Заметьте, в перечне Пушкина нет ни одного из перечисленных мной названий. Впрочем, в XVIII веке в России поигрывали и в пикет. Придумал эту игру соратник Жанны д’Арк, полководец эпохи Столетней войны Этьен де Виньоль (по прозвищу Ла Гир). В средневековой Франции «картинки» в картах ассоциировали с известными в государстве личностями или с легендарными персонажами. Валет червей соответствовал Ла Гиру.

А что же церковь? Все карточные игры подразделялись на коммерческие и азартные. Против коммерческих, где выигрыш зависел от искусства игрока, церковь и государство не возражали. Бывало, и священник заглядывал в гости к уважаемому прихожанину, чтобы скоротать вечерок за пикетом. Хотя опустошить кошелек можно было и в коммерческой игре, если на шулера нарвешься. Так, в 1714-м Jean-Baptiste Alleou и капитан de Chalus сразились в пикет в трактире Grand Air, в городке Saint-Etienne (Monteregie). К 4 часам утра бедный Alleou проиграл партнеру 300 ливров, сумму, равную годовому доходу ремесленника.

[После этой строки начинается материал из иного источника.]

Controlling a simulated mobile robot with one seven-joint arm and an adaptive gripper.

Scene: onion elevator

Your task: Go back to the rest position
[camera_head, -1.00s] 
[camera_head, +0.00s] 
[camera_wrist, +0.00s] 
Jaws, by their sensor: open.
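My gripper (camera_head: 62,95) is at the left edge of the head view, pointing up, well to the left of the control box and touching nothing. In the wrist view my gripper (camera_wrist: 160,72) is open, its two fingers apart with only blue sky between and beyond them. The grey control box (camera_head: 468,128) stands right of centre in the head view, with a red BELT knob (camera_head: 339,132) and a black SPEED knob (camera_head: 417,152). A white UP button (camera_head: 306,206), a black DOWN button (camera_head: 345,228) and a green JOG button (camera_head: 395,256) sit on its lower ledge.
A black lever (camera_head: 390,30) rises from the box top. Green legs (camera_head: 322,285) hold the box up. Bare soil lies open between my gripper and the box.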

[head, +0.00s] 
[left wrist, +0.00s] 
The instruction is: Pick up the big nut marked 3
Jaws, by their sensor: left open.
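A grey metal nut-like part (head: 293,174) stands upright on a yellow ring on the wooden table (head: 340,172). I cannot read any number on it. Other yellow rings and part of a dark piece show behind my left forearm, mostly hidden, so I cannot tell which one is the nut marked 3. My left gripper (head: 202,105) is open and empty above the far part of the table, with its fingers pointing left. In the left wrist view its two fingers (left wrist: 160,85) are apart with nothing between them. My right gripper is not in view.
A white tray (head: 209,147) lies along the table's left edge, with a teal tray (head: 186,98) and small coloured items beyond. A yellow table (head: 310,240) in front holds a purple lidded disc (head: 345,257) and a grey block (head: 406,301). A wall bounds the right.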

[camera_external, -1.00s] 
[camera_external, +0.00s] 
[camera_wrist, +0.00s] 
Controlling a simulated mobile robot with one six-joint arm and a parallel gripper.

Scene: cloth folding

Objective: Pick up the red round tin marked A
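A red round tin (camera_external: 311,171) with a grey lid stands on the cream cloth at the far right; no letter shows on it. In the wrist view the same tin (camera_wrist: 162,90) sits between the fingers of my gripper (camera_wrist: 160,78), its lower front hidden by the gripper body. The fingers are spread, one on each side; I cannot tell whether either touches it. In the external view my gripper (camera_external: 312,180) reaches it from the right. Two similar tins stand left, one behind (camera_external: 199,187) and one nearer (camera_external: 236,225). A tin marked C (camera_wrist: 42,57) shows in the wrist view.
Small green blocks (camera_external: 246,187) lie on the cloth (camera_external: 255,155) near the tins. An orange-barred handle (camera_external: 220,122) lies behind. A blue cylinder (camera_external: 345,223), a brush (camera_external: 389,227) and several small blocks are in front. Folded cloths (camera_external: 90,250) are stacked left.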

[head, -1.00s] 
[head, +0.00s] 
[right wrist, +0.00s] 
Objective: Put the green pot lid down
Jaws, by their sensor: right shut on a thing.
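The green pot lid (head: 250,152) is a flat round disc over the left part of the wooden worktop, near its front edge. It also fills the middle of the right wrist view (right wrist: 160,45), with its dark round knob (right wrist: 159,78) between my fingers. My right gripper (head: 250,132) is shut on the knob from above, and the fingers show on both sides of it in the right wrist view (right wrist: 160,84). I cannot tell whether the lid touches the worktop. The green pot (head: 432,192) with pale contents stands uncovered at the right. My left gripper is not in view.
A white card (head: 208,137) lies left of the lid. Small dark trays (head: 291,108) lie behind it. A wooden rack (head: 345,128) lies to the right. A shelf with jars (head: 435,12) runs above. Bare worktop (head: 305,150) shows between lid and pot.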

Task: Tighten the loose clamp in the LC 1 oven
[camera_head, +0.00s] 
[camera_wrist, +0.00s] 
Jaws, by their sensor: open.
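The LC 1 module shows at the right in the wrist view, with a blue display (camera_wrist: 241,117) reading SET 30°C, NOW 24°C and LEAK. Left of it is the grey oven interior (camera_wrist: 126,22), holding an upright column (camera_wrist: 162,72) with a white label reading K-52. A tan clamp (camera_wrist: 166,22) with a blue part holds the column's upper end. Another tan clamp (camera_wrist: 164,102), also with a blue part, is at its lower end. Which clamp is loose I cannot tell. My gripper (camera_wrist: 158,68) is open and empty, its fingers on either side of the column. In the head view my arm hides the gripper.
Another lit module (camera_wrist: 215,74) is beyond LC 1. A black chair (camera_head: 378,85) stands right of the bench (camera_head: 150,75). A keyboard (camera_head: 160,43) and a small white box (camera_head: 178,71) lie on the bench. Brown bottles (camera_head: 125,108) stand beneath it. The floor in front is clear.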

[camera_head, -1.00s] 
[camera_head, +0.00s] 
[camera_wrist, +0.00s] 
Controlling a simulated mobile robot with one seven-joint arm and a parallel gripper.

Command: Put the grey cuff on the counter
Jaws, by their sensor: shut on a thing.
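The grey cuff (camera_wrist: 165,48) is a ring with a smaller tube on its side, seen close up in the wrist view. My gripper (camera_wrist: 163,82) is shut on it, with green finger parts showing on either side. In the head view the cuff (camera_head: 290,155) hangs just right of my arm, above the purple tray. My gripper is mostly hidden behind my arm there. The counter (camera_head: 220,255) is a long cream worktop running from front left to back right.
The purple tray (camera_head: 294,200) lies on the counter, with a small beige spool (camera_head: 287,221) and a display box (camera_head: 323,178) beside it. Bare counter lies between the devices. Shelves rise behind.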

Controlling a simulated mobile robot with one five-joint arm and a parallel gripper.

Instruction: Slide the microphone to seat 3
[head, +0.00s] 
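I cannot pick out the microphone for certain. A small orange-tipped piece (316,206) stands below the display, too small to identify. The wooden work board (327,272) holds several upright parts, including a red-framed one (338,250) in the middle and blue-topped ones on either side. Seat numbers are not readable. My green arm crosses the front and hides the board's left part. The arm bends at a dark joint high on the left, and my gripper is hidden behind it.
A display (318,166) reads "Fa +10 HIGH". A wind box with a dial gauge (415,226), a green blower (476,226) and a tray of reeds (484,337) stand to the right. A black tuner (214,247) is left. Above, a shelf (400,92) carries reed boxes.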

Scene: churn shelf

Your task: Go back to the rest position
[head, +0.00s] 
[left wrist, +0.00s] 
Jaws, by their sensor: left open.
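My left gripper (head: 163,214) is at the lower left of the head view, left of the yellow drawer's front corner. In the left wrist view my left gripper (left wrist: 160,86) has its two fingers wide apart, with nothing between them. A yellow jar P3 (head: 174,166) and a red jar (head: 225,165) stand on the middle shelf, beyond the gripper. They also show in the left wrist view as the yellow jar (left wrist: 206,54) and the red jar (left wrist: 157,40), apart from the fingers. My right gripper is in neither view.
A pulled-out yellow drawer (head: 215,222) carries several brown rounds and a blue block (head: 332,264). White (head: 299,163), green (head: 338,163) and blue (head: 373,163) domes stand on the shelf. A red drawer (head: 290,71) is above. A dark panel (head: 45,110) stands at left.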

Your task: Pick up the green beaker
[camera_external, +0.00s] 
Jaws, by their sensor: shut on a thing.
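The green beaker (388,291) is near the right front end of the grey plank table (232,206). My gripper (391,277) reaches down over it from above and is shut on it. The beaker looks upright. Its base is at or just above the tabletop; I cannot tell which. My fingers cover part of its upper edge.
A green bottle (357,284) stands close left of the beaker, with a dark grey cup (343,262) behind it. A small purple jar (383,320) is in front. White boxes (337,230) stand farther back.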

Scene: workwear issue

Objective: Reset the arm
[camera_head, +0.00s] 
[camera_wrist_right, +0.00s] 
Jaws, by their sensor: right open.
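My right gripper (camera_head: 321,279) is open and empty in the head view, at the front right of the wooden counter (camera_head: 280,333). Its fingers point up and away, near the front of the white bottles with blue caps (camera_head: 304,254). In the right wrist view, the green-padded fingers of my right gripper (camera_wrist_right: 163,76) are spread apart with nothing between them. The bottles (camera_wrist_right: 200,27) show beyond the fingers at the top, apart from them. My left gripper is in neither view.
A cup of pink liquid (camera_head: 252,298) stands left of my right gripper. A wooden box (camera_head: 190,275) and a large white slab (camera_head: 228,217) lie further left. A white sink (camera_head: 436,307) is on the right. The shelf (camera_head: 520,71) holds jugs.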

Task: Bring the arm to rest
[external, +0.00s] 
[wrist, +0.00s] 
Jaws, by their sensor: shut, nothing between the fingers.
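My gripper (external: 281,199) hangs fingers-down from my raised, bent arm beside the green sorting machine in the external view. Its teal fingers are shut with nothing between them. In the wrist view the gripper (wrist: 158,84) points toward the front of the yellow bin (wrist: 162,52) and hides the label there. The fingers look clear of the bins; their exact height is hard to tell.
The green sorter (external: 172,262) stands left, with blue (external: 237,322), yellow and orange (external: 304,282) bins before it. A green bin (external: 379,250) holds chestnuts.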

И последний вопрос: откуда колонисты узнавали правила игр? В XVII веке Франция решила стандартизировать карточные игры, и в 1654 году было издано пособие «La Maison academique, recueil general de tous les jeux divertissans pour se rejouyr agreablement dans les bonnes compagnies», в которое включили правила пикета, триктрака, бильярда… Несколько раз пособие перерабатывали, в 1718-м оно вышло под названием «Academie universelle des jeux» и до 1800-го переиздавалось не менее 25 раз. В описях имущества колонистов «Academie des jeux» упоминается трижды. Экземпляры пособия принадлежали генеральному прокурору, торговцу и офицеру.

Кстати, текст книги выложен в сети. Не хотите подучиться?